In arguing Duncan, California failed to find a clear analogue to the LCM ban. Which is no surprise. It wasn’t that California’s case was weak for lack of diligence. It was weak because no truly analogous historical examples exist for this regulation. The state’s true argument is that the ban serves an “important governmental interest,” the public purpose of saving lives. But that avenue was yanked away by the U.S. Supreme Court majority in Bruen. It was thus easy for Benitez to demolish the state’s remaining argument because it could not meet the impossible new standard.
The reactionary justices whine about the court’s loss of respect and credibility even as it makes it forbidden to gauge the constitutionality of a gun-related law by any consideration of public purpose. It’s all about whether a previous similar law can be found to have existed more than a century and a half ago.

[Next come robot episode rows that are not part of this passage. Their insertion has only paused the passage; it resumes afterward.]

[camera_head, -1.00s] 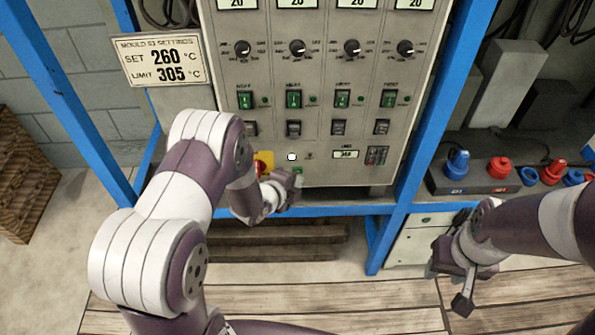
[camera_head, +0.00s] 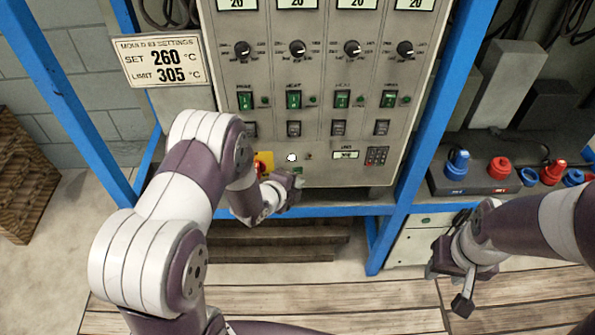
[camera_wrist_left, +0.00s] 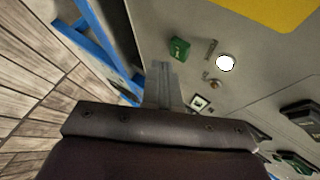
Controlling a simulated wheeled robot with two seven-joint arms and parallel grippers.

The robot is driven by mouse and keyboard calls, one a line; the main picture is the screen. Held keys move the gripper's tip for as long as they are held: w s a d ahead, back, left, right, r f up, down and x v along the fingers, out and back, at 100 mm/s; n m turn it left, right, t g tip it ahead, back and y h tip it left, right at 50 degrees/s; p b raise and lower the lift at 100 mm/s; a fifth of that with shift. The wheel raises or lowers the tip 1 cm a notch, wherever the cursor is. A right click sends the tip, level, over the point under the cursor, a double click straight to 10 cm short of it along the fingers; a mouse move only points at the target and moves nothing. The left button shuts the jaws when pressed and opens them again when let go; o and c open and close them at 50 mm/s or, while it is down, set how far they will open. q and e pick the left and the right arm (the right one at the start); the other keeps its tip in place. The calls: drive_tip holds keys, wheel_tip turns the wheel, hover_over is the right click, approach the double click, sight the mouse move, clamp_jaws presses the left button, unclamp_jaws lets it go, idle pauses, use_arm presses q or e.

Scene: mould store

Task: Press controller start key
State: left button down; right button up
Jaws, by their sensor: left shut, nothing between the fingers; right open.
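The controller (camera_head: 320,120) is a grey upright panel inside a blue frame. Low on it are a small green key (camera_head: 297,170) and a round white lit button (camera_head: 291,157). In the left wrist view the green key (camera_wrist_left: 179,49) lies just beyond the fingertips, with the white button (camera_wrist_left: 225,63) to its right. My left gripper (camera_head: 294,182) is shut and empty, close to the panel just below the green key; I cannot tell whether it touches the panel. In the left wrist view its fingers (camera_wrist_left: 160,70) stay together. My right gripper (camera_head: 453,287) is open and empty, away at the right.
A red and yellow switch (camera_head: 264,163) sits left of the white button, partly behind my left arm. A settings sign (camera_head: 160,60) hangs at the left. Blue and red connectors (camera_head: 500,167) stand at the right. A blue rail (camera_head: 340,210) runs below the panel.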

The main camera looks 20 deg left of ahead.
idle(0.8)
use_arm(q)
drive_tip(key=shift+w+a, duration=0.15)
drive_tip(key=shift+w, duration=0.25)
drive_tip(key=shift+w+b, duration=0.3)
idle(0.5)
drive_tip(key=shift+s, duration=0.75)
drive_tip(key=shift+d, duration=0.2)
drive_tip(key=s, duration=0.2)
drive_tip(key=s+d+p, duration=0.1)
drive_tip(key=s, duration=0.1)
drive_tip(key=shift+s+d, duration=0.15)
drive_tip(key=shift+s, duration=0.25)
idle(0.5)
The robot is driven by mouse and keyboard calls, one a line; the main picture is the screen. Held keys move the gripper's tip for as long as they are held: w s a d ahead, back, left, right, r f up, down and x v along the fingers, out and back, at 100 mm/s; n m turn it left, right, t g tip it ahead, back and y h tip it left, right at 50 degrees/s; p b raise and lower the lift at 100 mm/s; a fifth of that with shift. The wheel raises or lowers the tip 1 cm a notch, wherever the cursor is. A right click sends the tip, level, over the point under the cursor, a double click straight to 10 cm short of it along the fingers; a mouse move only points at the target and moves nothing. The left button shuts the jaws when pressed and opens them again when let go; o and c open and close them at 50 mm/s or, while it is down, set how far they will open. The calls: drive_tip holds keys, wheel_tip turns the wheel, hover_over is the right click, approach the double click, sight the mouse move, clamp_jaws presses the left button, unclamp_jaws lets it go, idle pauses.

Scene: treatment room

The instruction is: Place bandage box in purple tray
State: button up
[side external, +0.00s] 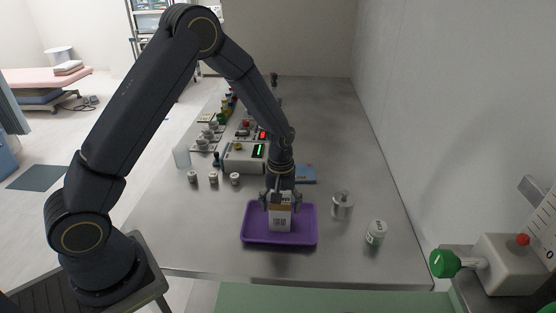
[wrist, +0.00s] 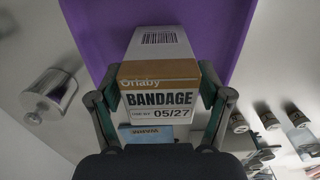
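The bandage box (side external: 280,218) is white with a brown-orange band and stands roughly upright within the outline of the purple tray (side external: 250,238). My gripper (side external: 280,204) points down with one finger on each side of the box. In the wrist view the box (wrist: 158,98) shows its "BANDAGE" label between the two fingers (wrist: 159,82), which appear to press on its sides. The purple tray (wrist: 92,30) lies beyond the box there. Whether the box's base touches the tray floor cannot be told.
A device with a green display (side external: 244,157) and a blue box (side external: 305,174) are behind.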

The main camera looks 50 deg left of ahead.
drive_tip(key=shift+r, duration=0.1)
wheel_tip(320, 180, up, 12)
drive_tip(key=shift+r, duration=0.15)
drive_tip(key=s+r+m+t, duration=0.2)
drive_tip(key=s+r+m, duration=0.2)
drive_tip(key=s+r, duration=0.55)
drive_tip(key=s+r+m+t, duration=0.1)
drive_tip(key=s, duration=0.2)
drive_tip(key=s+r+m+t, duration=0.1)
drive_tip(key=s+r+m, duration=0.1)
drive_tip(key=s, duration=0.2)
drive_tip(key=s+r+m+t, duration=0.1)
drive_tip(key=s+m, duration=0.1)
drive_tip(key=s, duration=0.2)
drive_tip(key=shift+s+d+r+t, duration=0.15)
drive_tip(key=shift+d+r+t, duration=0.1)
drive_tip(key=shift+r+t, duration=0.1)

Newsom says “It’s time to wake up. Unless we enshrine a Right to Safety in the Constitution, we are at the mercy of ideologues like Judge Benitez. All of our gun safety laws that are proven to save lives are at risk. It doesn’t matter what laws we pass. It doesn’t matter what the voters decide. Concealed carry. Banning weapons of war. Reasonable waiting periods. Background checks. The idealogues are coming for all of them.”
There is no guarantee that the Duncan case will be ultimately accepted for Supreme Court review. But, as this and numerous other gun cases around the country demonstrate, the majority of justices are on a course to trash gun regulations in states that aren’t weakening them on their own, from California to the New York island, and all places in between.